Proprietary formats
Fifteen years ago, when I first started programming, I used this Visual Basic-esque tool called REALbasic, which let you put together programs in an interface builder and code in a not entirely terrible language. I did some interesting projects back then. They are all lost to me now, because RB saved its projects in a proprietary format.
Unity has the same problem: a huge part of any Unity game is in scene files and prefabs. You can only edit these opaque files via the Unity editor, so if something goes wrong with that, you're doomed. In the case of last week's game jam, a bad interaction caused Unity to silently fail to save scene files. We'd hit save, and nothing would get saved, no error dialog would pop up, nothing. We'd go back to a scene later and find an hour's work missing.
Collaboration is hard
On the one hand, Unity uses a nice entity-component system to let you create behaviours independently and combine them. On the other hand, you need to put together your actual game in monolithic scene files. You can only have one of those open at the time, and only one person can safely work on a scene at a time. Even with a small team of six people this was a pain - how can this possibly work if you have a bigger team?
Model and view are inseparable
Unity's entity-component system is mandatory: Gameplay occurs by the interaction of entities, and these entities mix up the semantics of the game with its presentation. This works OK for certain kinds of games, which are about entities that have a position in space interacting with other entities.
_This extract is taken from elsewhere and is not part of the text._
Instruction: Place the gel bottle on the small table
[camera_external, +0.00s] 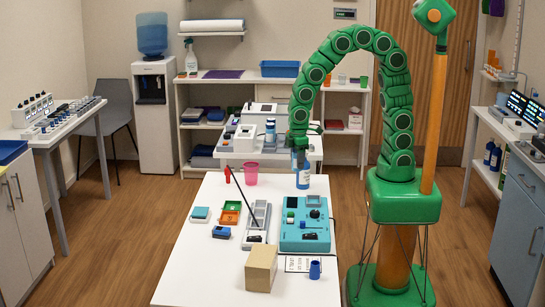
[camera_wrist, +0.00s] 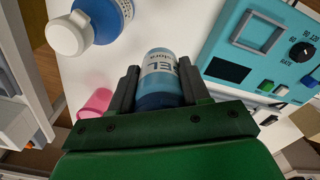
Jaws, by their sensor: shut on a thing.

But there's other kinds of game semantics that really conflict with this. If you want to be able to work on game mechanics independently from presentation, you're out of luck. Can you imagine writing Dwarf Fortress or Minecraft in Unity?
I can't imagine writing Airships - hundreds of crew members and modules with complex behaviours that have to be coordinated at high speed. In fact, the UniScreen system in Airships is exactly the reverse of how Unity works: an entity-component approach to views with a monolithic approach to models.
A stifling monoculture?
That being said, Unity is clearly a very good tool. But I do worry about a rising Unity monoculture - most people at Global Game Jam were using it, and when we have game developer meetups, people get quite confused when I tell them I'm not. As I wrote above, it's suitable for a particular kind of game, and so a monoculture means a narrowing of what kinds of game get made. This is the opposite of what I want - I want an explosion of games by different people about different things, games that play and feel differently, and explore that barely-touched huge space of what games can be!